Violence in Colombia has displaced families towards informal settlements. USAID is helping the government to deliver land titles to these families and respond to their needs.
Before 9 de Agosto was a barrio, it was open land on the edge of Tierralta, a town in Colombia’s Caribbean plains. The more than 40 hectares of land belonged to a local power company, and then one night, on August 9th, it became home to 3,000 desperate people. They arrived and never left.
The invasion occurred in 2010, and Jairo Gómez was there. He was one of a multitude of victims and families displaced by the violence that had engulfed their region and pushed them out of their homes. Gómez pounded in wooden posts, hung a tarp and hammock, and braced himself for the inevitable backlash. In less than a week, the police showed up with teargas and violence to evict the families. Gómez stood his ground.
A City of Cambuches
“It was a city of cambuches,” Gómez says, using the local word for shelters made from plastic sheeting.
Social leaders emerged, and soon they were laying lines to create the lots for dwellings and future roads.

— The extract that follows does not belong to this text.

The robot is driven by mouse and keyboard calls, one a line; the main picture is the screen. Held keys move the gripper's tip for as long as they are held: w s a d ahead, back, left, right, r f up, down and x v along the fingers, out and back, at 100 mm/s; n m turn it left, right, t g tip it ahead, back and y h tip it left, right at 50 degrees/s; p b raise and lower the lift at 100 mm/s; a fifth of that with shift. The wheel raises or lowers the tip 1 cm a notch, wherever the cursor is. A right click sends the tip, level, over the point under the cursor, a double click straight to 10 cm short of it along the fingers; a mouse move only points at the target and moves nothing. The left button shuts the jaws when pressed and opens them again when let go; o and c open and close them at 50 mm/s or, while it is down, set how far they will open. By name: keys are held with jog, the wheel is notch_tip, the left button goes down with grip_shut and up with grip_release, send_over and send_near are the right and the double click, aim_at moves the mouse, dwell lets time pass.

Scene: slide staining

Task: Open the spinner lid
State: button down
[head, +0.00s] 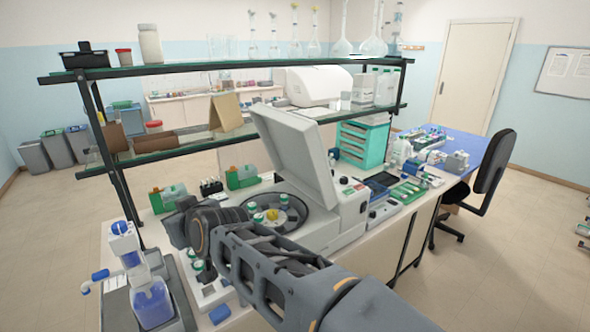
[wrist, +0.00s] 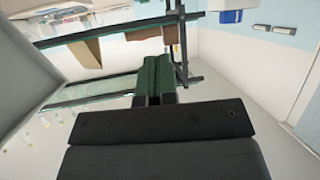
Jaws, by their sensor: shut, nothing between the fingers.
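The spinner (head: 350,213) is a light grey-white bench machine in the middle of the head view. Its lid (head: 297,155) stands raised, tilted back on its hinge at the right, and the round dark rotor (head: 292,222) with several capped tubes shows beneath. My gripper (head: 172,228) is to the left of the spinner, apart from the lid, with my arm crossing in front of the spinner's lower left. In the wrist view my gripper (wrist: 160,75) has its fingers together and empty. A pale grey surface fills the left edge there; I cannot tell whether it is the lid.
A two-tier glass shelf (head: 240,66) with bottles and flasks runs behind the spinner. A blue-capped bottle stand (head: 124,245) is at the front left. A teal drawer unit (head: 362,140) and small racks stand to the right. Green-and-white boxes (head: 242,177) stand behind the gripper.

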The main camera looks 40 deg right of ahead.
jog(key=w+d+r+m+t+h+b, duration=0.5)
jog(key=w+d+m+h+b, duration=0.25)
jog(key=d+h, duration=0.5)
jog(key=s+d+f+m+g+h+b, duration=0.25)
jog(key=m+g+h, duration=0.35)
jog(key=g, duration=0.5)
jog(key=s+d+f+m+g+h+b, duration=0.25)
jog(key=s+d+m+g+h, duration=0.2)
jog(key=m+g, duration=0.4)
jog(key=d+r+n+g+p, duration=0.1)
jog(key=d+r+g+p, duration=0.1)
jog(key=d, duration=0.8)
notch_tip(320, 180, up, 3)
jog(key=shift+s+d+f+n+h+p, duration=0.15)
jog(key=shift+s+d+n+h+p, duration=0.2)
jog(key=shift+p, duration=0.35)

By the end of the first year, 5,000 people lived in 9 de Agosto, which anywhere else was known as the barrio de los desplazados, or displaced people.
That’s how a neighborhood is born in the 21st century Colombia, as shanty towns built with plastic coverings and scrap wood and carved out of open lands along major roads or near towns. The county has grown this way over the last 20 years due to the conflict that has made Colombia home to a population of more than 6 million internally displaced people (IDP)—second only to Syria—and made Colombia the country with the highest number of IDPs and the least number of refugee camps.
In 2017, the local power company traded the land to the municipality, and local leaders set up services like electricity for some of the more than 4,000 parcels. Today, many shacks and tarps have been replaced by cinder blocks and bricks. Those who can afford it, have added zinc sheets to their roofs to protect them from the heavy tropical rains. Others remain the same as they were in 2010, plastic sheeting, wooden planks, and dirt floors, simple cambuches.
Titling the Properties
This year, with USAID support Tierralta made a giant step towards incorporating the neighborhood into the town’s masterplan by titling more than 260 parcels. The event featured Mayor Daniel Montero delivering property titles to a packed auditorium, and was significant on several levels. First, as a clear example of the government providing families with a tangible asset that will inevitably lead to improvements in their neighborhood; second, the event represents the single largest delivery of land titles made by a municipal administration in the history of Colombia. “The wait times for government services are slow and you can never get everything done, but today we have fought for something beautiful,” Montero said to the crowd. “A land title will bring you new opportunities and hopefully bring peace, happiness, and hope to your homes.”
Local Land Administration
The Colombian government has struggled to facilitate land planning in areas affected by the conflict or to provide residents with services to legalize the properties of informal settlements like 9 de Agosto.
In 2021, USAID helped Tierralta reactivate its Municipal Land Office, which employs a team of land experts and surveyors who live in the municipality and work under the municipal Secretary of Planning. Under Colombian land law, municipalities have the power to process the titling of urban properties, including public properties like schools and health centers.
With USAID’s support, Tierralta’s Municipal Land Office has improved its capacity to title urban property and reduced processing times from multiple years to just a few months. Key to the process is the improvement in communication and work flow between land agencies, or in this case with Colombia’s property registry authority, the Superintendence of Notaries and Registers (SNR). By working directly with the regional SNR office, Tierralta’s Land Office can title dozens of properties at a time.
For every single property, the SNR requires a physical verification of the property as well as the property’s history. Municipal Land Offices are fulfilling these tasks.
“In municipalities with land offices supported by USAID, we see that we are delivering more titles, and our goals are achieved in a more agile and comprehensive manner.It is really important that there are professionals working in these municipalities, because this work will not be done from Bogotá. Municipal Land Offices are facilitating the cooperation between our offices,” says María José Muñoz, who works in the SNR as a Delegate for Land Protection, Restitution and Formalization.
Since 2020, 42 USAID-supported Municipal and Regional Land Offices delivered over 6,800 land titles to families living in the urban areas of rural municipalities. In addition, the land offices have formalized more than 1,600 public properties and provided land and property services to more than 16,000 citizens.